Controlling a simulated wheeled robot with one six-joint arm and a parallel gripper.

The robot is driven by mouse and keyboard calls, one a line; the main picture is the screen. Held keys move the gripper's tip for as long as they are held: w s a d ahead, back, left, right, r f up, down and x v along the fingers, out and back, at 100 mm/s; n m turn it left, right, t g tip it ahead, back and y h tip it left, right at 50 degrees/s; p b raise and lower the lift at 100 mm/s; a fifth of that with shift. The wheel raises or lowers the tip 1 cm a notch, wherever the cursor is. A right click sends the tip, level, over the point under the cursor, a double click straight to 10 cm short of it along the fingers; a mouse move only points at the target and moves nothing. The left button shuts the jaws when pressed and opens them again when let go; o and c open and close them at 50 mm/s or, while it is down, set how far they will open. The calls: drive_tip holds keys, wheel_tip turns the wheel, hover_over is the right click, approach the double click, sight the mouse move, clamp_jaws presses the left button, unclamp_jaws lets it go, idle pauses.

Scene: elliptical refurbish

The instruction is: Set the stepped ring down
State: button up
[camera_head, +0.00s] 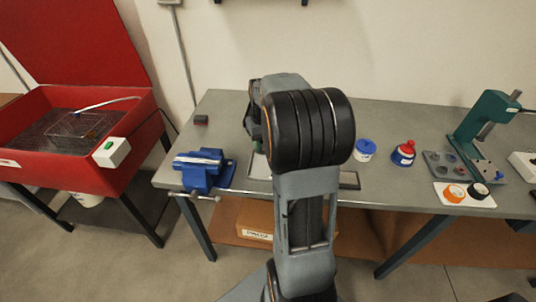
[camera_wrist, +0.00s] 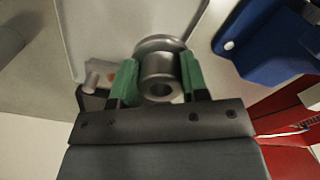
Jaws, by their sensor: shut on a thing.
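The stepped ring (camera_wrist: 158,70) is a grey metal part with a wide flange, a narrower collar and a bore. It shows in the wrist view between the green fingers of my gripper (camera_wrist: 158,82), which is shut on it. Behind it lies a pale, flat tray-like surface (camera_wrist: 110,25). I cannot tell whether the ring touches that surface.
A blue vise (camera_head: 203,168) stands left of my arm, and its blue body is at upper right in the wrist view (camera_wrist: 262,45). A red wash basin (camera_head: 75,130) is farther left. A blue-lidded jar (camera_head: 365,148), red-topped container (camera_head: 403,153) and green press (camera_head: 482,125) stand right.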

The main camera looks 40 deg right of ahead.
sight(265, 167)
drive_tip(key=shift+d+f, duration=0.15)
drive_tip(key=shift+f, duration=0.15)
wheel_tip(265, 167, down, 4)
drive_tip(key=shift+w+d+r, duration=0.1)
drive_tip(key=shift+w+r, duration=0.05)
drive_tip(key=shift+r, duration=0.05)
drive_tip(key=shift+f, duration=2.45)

##############################

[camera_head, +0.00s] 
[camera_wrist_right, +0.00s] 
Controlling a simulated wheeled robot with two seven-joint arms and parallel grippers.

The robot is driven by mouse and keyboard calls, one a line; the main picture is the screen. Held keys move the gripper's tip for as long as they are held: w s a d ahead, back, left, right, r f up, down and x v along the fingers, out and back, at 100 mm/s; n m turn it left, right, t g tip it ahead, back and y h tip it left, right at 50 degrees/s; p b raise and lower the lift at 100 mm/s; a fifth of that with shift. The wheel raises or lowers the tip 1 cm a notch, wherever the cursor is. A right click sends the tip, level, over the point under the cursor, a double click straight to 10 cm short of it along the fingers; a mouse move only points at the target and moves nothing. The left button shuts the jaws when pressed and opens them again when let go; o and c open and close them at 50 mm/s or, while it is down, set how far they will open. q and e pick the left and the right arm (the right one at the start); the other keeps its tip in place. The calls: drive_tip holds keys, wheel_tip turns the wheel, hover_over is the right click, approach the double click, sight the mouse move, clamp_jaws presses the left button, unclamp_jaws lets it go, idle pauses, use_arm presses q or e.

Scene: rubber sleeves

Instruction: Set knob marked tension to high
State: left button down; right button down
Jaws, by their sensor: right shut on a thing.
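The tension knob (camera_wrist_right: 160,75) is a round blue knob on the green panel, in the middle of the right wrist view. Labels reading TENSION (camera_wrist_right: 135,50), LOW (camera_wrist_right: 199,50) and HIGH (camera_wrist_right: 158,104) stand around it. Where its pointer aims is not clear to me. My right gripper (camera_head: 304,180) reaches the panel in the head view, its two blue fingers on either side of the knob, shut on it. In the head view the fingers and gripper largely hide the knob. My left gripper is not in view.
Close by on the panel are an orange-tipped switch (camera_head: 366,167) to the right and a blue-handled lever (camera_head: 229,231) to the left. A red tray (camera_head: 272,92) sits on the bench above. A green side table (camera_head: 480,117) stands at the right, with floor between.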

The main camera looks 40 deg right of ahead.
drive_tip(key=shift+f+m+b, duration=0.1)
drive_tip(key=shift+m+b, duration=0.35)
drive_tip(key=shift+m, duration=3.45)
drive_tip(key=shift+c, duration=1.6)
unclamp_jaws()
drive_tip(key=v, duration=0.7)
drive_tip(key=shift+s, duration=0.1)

##############################

_PROBLEM STATEMENT:_ Find each line holding the string "simulated" and copy it out.

_SOLUTION TO THIS PROBLEM:_
Controlling a simulated wheeled robot with one six-joint arm and a parallel gripper.
Controlling a simulated wheeled robot with two seven-joint arms and parallel grippers.

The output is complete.